Universitas sebagai bagian dari masyarakat disadari atau tidak juga telah bersikap tidak ramah terhadap difabel. Dari seluruh penyandang cacat yang ada, mereka yang masih berusia produktif dan berpotensi untuk menjalani pendidikan tinggi tentu tidaklah sedikit. Kenyataannya, sulit melihat dengan kasat mata kaum difabel mondar-mandir di universitas-universitas kita. Masih sangat jarang kita temui, universitas-universitas kita menyediakan fasilitas khusus untuk kaum difabel, seperti : ramp atau lift bagi pemakai kursi roda atau guiding block bagi tunanetra, atau perpustakaan dan laboratorium khusus untuk mereka. Universitas masih menjadi menara gading yang sulit mereka jangkau.
Padahal, jika mereka diberi kesempatan dan fasilitas, mereka juga mampu berprestasi. Sekedar gambaran, menurut catatan Yayasan Mitra Netra, hingga saat ini, baru 2 orang tuna netra Indonesia yang berhasil meraih gelar doktor, yaitu : Mansyur Semma (Universitas Hasanuddin tahun 2006) dan Ahmad Basri (Universitas Pendidikan Indonesia tahun 2001). Prestasi mereka tentu sangat membanggakan, walaupun jumlah 2 doktor tunanetra tersebut tergolong masih sangat minim.
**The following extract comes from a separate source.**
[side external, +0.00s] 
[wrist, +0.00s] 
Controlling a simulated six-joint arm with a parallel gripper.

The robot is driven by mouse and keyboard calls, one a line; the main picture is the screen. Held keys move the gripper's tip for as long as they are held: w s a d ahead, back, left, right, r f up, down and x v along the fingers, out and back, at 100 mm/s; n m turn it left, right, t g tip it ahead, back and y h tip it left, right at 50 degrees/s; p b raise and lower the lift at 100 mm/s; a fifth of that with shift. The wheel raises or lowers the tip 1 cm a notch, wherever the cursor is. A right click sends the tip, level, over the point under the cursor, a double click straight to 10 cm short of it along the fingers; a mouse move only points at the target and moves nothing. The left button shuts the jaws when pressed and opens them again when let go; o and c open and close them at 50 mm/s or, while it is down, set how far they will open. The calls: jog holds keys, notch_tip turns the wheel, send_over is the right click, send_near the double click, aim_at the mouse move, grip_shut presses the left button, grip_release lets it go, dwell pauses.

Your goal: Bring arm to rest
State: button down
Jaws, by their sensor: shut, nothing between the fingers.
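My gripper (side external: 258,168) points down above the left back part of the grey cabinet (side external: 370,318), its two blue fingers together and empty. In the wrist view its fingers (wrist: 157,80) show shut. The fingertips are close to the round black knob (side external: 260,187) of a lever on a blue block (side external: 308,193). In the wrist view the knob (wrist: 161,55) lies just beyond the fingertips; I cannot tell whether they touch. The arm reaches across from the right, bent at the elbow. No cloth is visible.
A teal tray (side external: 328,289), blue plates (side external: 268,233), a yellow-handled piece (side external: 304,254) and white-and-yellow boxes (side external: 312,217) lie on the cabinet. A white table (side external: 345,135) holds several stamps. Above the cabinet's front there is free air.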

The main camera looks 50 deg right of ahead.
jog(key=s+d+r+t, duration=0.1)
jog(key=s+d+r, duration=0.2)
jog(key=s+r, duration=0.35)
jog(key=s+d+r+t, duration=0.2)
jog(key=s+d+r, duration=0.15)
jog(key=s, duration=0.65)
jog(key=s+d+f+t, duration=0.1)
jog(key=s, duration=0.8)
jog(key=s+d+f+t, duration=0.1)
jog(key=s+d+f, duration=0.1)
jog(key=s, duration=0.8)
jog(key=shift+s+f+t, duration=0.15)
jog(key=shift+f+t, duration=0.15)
Sudah selayaknya, universitas-universitas kita dan juga jenis perguruan tinggi yang lain, memelopori gerakan untuk ramah terhadap difabel. Aksi nyatanya dapat berupa membangun fasilitas fisik yang ramah difabel, hingga memberikan kesempatan seluas-luasnya kepada difabel untuk mengenyam pendidikan tinggi misalnya dengan menyediakan beasiswa khusus difabel,dan sebagainya. Universitas juga perlu merancang komunikasi pemasaran khusus untuk kaum difabel, jurusan apa saja yang bisa dan layak untuk mereka masuki, bagaimana prospek kerja untuk mereka dan sebagainya. Mereka juga adalah segmen pasar “potensial” yang belum tergarap serius. Momen penerimaan mahasiswa baru dapat dijadikan sebagai kesempatan emas untuk menuju universitas yang ramah difabel.
Komunikasi perlu dilakukan agar kaum difabel juga merasa bahwa pintu perguruan tinggi juga sangat terbuka dan ramah untuk mereka, tentu pada jurusan atau program studi yang sesuai dengan keterbatasan mereka. Universitas sekelas UGM saja pernah didemo kaum difabel yang salah mengerti dan mengganggap UGM besikap diskriminatif dalam Ujian Masuk (UM)nya. Kalimat pada syarat UM UGM yang berbunyi : "Tidak mempunyai cacat tubuh atau ketunaan yang dapat mengganggu kelancaran belajar pada program studi pilihannya", dianggap diskriminatif.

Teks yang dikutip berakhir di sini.